Answering God’s Call

Jonah 1-4

Introduction

When the name “Jonah” is mentioned, most people immediately think of a man being swallowed by a great fish. Yet this remarkable event is really only a minor part of a much more important story.

The book of Jonah is really the story of a missionary—a reluctant missionary. It is the story of a man who tried to set himself up as the judge of who is worthy to receive God’s pardon. In response to God’s call Jonah began running:

I. Running From God (chapter one)

A. Jonah’s disobedience was a sin of omission. It was willful refusal to answer God’s call. True obedience often involves more than what we avoid doing. It also involves our positive response to God’s call to service.

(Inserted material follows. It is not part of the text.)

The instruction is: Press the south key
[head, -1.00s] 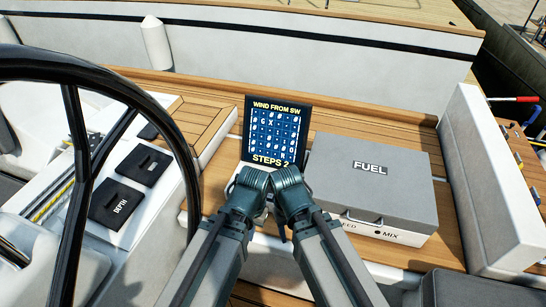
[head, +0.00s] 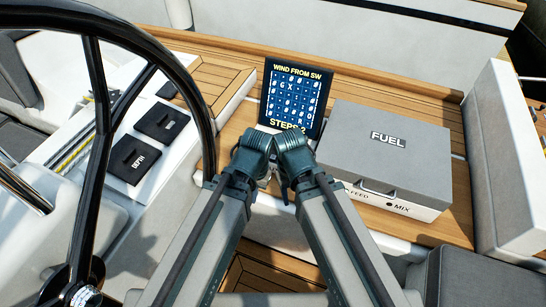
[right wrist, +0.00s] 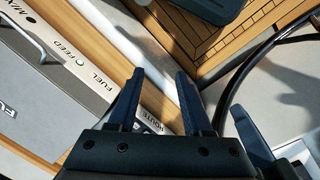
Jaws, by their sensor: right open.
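A dark upright panel (head: 293,95) reads "WIND FROM SW" above a blue grid with a G and an X, and "STEPS 2" below, partly covered. No south key can be made out; the area below the panel is hidden by my wrists. My right gripper (right wrist: 157,75) is open and empty in the right wrist view, above a white strip marked "ROUTE" (right wrist: 152,122). In the head view my right wrist is just in front of the panel. My left wrist is close beside it on the left; its jaws cannot be made out.
A grey FUEL box (head: 390,150) with a handle stands right of the panel on the wooden bench (head: 440,215). A white wall (head: 510,150) stands right.

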B. God held Jonah accountable for his refusal to answer His call.

1. Jonah’s attempt to defy God was futile. Where does one run in an attempt to get away from God?

2. God’s judgment of Jonah was appropriate to his sin. The one fleeing is trapped. The means of his attempted escape (the sea) becomes the instrument of his punishment.

II. Running Toward God (chapter two)

A. Jonah’s repentance was motivated by God’s judgment.

1. The consequences of his sin forced him to reconsider the error of his ways.

2. Sometimes we, like Jonah, must suffer the consequences of our sin before we are ready to repent.

B. Jonah’s repentance was motivated by God’s mercy.

1. Notice that Jonah’s prayer thanks God for a deliverance already begun. The creature which the Lord “provided” had saved Jonah from drowning and anticipated a greater deliverance to come.

2. Likewise, God delivers us from the full consequences of our sin as an invitation to seek his even greater pardon.

III. Running With God (chapter three)

A. Jonah received a second chance to obey God’s calling.

1. God is a God of “second chances.” He does not quickly give up on his children.

2. God is responsive to our repentance. When we seek his mercy, he does not begrudge it.

B. When Jonah obeyed God’s call and cooperated with His will, his ministry was blessed with power and success.

1. At the preaching of a Hebrew prophet a hostile, pagan nation was led to repentance.

2. The power of God’s word to change lives is often released through a life that has fully submitted to His will.

IV. Running Ahead of God (chapter four)

A. Jonah second-guesses God.

1. He resents God’s offer of grace to Israel’s enemies. Jonah is an intolerant nationalist who wishes to see his nation’s enemies destroyed, not saved.

2. The Ninevites have been brutally dominating Israel for decades. Jonah wants God to repay them, to give them what they deserve.

B. God censures Jonah’s intolerance and prejudice.

1. Through the incident of the withered vine, God shows Jonah that He, not Jonah, decides who shall receive His grace.

2. Our responsibility is not to decide who is worthy to receive God’s pardon. Our responsibility is to proclaim God’s pardon.

Conclusion

The church today still has its reluctant missionaries—church members, who by their prejudices and judgmental attitudes, seek to limit the proclamation of the gospel to “all the nations.” When we are tempted to put limits on God’s grace and boundaries on his forgiveness, let us remember the lesson of Jonah.